**Task directions:** From the data that follows, copy every line holding the string "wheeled".

**Data to process:**

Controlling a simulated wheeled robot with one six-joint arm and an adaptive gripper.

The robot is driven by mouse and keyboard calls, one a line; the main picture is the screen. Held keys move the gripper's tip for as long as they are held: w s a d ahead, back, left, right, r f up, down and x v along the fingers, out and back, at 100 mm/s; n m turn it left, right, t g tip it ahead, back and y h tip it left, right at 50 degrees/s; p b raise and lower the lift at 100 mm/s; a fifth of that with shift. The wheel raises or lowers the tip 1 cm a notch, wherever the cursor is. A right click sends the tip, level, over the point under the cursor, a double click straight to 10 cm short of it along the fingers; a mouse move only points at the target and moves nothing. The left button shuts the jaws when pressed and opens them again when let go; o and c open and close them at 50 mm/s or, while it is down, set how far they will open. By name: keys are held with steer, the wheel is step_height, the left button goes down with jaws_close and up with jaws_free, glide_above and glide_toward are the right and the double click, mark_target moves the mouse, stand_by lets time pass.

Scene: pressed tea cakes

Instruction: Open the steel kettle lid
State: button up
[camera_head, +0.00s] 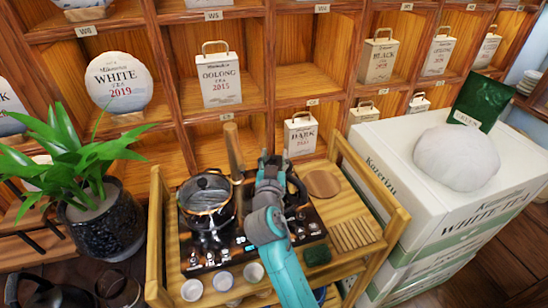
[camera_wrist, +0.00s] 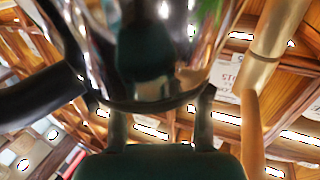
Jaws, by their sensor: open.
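The steel kettle (camera_head: 297,192) stands on the right side of the dark stove, mostly hidden behind my arm in the head view; its dark handle shows beside the arm. The lid is not clearly visible. In the head view my fingertips are hidden by the arm.
A pot with a glass lid (camera_head: 207,193) stands left of my arm, with a wooden handle (camera_head: 233,150) rising near it. White cups (camera_head: 223,280) line the front of the wooden cart (camera_head: 350,205). A plant (camera_head: 85,185) is left; white tea boxes (camera_head: 430,180) are right.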

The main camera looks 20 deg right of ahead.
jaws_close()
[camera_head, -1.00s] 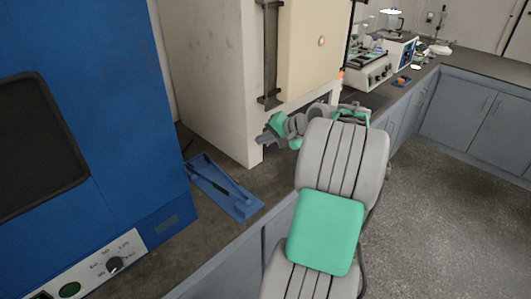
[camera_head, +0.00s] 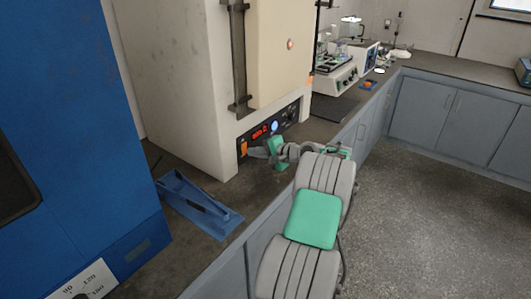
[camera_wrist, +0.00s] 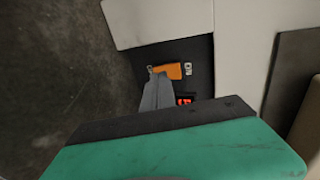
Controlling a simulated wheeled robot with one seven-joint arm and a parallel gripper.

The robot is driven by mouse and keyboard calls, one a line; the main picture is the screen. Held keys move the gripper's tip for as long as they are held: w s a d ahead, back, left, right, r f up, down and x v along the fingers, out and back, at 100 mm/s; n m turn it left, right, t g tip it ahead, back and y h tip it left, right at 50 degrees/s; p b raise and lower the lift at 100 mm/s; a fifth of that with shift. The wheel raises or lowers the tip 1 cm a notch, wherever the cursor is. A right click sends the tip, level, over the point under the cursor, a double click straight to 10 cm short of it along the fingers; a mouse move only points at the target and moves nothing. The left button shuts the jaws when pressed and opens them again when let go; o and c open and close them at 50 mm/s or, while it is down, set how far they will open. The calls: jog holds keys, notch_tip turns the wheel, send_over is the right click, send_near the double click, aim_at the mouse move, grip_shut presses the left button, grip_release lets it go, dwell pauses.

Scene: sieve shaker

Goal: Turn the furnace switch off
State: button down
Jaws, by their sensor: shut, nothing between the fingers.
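The cream furnace (camera_head: 185,85) stands on the bench, with a black control panel (camera_head: 290,118) along its lower front. The panel has a lit red display (camera_head: 261,131), which also shows in the wrist view (camera_wrist: 185,100). At the panel's left end is an orange piece (camera_head: 242,147). In the wrist view this orange piece (camera_wrist: 168,71) has a small pale fitting (camera_wrist: 188,69) beside it; I cannot tell which is the switch. My gripper (camera_head: 252,152) is shut and empty. In the wrist view its fingertips (camera_wrist: 152,72) are at the orange piece's end; contact is unclear.
A blue appliance (camera_head: 85,110) stands at the left. A blue tray-like holder (camera_head: 200,205) lies on the bench (camera_head: 255,192) before the furnace. Lab instruments (camera_head: 338,78) stand farther back on the bench. The floor (camera_head: 425,215) to the right is clear.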

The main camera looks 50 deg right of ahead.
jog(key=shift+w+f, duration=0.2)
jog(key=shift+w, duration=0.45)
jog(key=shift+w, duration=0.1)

**Answer to this problem:**
Controlling a simulated wheeled robot with one six-joint arm and an adaptive gripper.
Controlling a simulated wheeled robot with one seven-joint arm and a parallel gripper.

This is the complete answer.